At the present state of knowledge, whether or not a valid \(\epsilon (k)\) exists such that \(\epsilon (k) < \epsilon \) for some k while \(\epsilon (k) \le \epsilon \) for any k is still an open problem.
Equation (18) can also be written in a more compact form using moment generating functions. Let \(\tilde{F}_k(t) := 1 - F_k(1 \! - \! t)\) and \(\tilde{M}_k(z)\) be the moment generating function of \(\tilde{F}_k(t)\).
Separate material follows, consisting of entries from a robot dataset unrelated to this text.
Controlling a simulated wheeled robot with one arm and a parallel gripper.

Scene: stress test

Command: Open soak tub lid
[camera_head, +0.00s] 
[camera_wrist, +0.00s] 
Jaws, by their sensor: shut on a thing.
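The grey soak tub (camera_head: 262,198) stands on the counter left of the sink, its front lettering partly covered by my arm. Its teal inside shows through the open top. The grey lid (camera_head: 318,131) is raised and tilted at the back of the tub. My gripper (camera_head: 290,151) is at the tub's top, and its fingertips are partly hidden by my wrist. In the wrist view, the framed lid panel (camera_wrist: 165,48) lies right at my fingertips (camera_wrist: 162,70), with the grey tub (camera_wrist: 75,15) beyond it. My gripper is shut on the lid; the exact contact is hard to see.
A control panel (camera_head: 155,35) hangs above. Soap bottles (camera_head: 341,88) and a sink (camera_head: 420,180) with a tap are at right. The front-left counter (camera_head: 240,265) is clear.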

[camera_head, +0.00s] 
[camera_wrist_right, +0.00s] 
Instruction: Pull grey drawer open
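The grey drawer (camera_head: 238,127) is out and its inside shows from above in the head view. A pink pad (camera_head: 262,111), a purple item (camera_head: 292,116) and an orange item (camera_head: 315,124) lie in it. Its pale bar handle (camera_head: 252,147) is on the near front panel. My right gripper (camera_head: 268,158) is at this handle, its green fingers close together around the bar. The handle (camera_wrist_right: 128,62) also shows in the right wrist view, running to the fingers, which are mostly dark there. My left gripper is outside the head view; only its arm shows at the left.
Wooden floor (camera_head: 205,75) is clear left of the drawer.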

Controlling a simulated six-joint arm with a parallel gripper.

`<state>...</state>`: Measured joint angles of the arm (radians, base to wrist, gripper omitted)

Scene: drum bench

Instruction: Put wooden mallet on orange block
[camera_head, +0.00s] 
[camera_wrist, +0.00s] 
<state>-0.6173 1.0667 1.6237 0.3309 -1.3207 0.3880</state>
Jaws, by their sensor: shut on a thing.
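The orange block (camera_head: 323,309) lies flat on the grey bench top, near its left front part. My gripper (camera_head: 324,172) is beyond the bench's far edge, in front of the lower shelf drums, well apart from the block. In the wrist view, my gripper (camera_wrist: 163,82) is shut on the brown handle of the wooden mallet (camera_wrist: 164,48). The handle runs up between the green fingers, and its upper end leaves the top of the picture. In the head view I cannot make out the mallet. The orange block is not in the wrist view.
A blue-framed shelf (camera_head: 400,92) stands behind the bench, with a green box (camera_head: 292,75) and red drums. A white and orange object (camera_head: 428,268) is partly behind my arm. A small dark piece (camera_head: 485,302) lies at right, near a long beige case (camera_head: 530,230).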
Multiplying the two sides of (18) by \(z^m/m!\) and summing up over m gives the equivalent characterization:
$$\begin{aligned} \sum _{k=0}^d \frac{z^k}{k!} \tilde{M}_k(z) = \exp (z), \end{aligned}$$which is explained as follows. The right-hand side is obtained because \(\sum _{m=0}^\infty z^m/m! = \exp (z)\), while in the left-hand side the kth term is calculated as follows, \(\sum _{m=k}^\infty z^m/m! {m \atopwithdelims ()k} \int _{[0,1]} t^{m-k} \mathrm {d}\tilde{F}_k(t) = z^k/k! \int _{[0,1]} \sum _{m=k}^\infty (zt)^{m-k}/(m \! - \! k)! \mathrm {d}\tilde{F}_k(t) = z^k/k! \int _{[0,1]} \exp (zt) \mathrm {d}\tilde{F}_k(t) = (z^k/k!) \tilde{M}_k(z)\).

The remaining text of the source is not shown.